> _Exercise_: Extract all lines that hold "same" from the records below.

(Saved data entries)
╭──
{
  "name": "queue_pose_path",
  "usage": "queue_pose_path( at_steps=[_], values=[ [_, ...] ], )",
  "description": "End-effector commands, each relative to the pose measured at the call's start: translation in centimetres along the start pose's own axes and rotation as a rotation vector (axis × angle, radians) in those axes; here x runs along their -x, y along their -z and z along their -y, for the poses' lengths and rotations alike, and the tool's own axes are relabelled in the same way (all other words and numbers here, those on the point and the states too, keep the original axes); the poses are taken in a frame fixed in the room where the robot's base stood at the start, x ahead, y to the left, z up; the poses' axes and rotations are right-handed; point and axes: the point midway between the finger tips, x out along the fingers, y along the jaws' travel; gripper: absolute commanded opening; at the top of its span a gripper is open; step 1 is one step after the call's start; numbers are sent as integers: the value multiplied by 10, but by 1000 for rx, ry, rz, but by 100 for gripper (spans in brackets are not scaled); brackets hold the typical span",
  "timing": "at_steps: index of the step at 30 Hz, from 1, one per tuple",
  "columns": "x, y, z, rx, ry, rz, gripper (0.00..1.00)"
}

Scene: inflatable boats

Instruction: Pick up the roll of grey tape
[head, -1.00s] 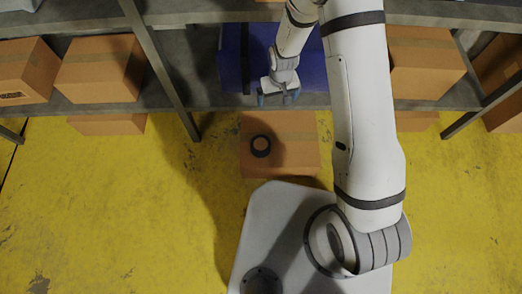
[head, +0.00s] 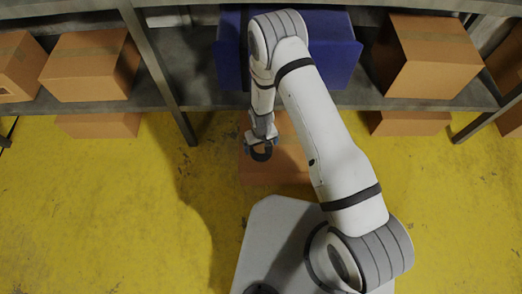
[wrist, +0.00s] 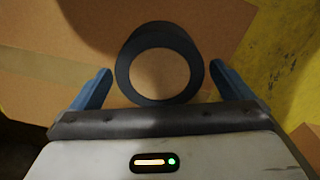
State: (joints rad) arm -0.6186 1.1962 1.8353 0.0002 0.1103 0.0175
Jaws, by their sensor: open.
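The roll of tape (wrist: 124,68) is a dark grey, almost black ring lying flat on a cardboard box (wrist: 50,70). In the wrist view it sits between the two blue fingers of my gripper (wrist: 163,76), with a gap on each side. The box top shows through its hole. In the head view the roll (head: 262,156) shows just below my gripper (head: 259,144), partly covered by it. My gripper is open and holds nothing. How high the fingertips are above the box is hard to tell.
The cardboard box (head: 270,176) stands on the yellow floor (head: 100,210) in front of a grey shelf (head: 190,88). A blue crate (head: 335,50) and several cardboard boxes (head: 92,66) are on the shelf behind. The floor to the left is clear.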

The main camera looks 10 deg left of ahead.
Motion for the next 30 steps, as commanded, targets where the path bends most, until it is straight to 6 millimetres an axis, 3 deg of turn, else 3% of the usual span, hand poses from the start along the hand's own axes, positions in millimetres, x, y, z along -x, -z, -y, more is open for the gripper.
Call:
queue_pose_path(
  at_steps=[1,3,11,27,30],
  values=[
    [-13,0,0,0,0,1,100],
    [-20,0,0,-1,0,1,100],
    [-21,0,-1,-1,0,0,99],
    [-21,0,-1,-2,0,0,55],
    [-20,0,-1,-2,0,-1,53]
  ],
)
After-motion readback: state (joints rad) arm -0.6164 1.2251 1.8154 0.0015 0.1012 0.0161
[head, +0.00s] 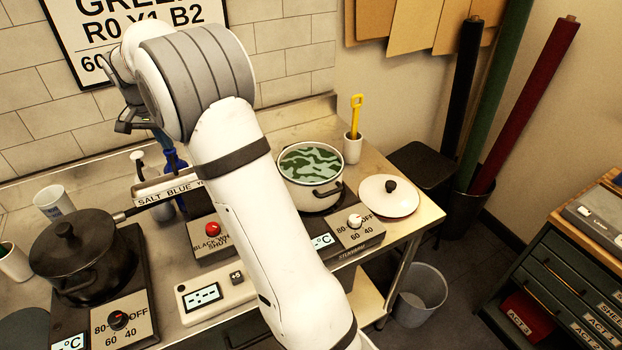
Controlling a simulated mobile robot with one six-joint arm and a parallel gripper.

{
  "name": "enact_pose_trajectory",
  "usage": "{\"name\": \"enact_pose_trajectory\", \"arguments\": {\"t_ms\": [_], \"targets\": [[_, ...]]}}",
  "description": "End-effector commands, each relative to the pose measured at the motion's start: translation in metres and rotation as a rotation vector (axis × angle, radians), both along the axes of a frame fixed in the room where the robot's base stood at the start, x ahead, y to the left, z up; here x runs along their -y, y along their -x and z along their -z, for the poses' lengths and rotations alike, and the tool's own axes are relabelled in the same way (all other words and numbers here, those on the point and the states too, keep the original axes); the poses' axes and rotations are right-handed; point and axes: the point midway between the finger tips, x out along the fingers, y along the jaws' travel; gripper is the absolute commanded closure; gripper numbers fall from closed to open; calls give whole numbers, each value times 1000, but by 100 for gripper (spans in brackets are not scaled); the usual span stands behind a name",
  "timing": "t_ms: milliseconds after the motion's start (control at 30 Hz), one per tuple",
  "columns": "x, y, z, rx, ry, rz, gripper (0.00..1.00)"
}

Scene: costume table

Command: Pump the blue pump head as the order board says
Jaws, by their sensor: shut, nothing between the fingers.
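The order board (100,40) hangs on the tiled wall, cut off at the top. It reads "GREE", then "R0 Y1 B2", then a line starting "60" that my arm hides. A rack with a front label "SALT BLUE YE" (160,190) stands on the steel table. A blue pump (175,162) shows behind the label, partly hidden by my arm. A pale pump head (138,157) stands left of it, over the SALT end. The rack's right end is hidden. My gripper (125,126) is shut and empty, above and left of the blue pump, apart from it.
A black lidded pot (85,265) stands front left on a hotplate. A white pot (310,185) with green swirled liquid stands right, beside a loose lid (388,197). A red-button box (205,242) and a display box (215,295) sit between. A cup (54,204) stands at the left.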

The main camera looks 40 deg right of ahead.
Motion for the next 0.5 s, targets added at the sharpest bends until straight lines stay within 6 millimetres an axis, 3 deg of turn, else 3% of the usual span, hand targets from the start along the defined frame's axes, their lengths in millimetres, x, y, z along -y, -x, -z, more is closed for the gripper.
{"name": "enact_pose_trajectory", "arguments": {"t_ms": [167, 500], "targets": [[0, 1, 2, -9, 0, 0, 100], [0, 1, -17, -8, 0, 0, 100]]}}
╰──
> _Complete response_:
  "description": "End-effector commands, each relative to the pose measured at the call's start: translation in centimetres along the start pose's own axes and rotation as a rotation vector (axis × angle, radians) in those axes; here x runs along their -x, y along their -z and z along their -y, for the poses' lengths and rotations alike, and the tool's own axes are relabelled in the same way (all other words and numbers here, those on the point and the states too, keep the original axes); the poses are taken in a frame fixed in the room where the robot's base stood at the start, x ahead, y to the left, z up; the poses' axes and rotations are right-handed; point and axes: the point midway between the finger tips, x out along the fingers, y along the jaws' travel; gripper: absolute commanded opening; at the top of its span a gripper is open; step 1 is one step after the call's start; numbers are sent as integers: the value multiplied by 10, but by 1000 for rx, ry, rz, but by 100 for gripper (spans in brackets are not scaled); brackets hold the typical span",
  "description": "End-effector commands, each relative to the pose measured at the motion's start: translation in metres and rotation as a rotation vector (axis × angle, radians), both along the axes of a frame fixed in the room where the robot's base stood at the start, x ahead, y to the left, z up; here x runs along their -y, y along their -x and z along their -z, for the poses' lengths and rotations alike, and the tool's own axes are relabelled in the same way (all other words and numbers here, those on the point and the states too, keep the original axes); the poses' axes and rotations are right-handed; point and axes: the point midway between the finger tips, x out along the fingers, y along the jaws' travel; gripper is the absolute commanded closure; gripper numbers fall from closed to open; calls give whole numbers, each value times 1000, but by 100 for gripper (spans in brackets are not scaled); the usual span stands behind a name",

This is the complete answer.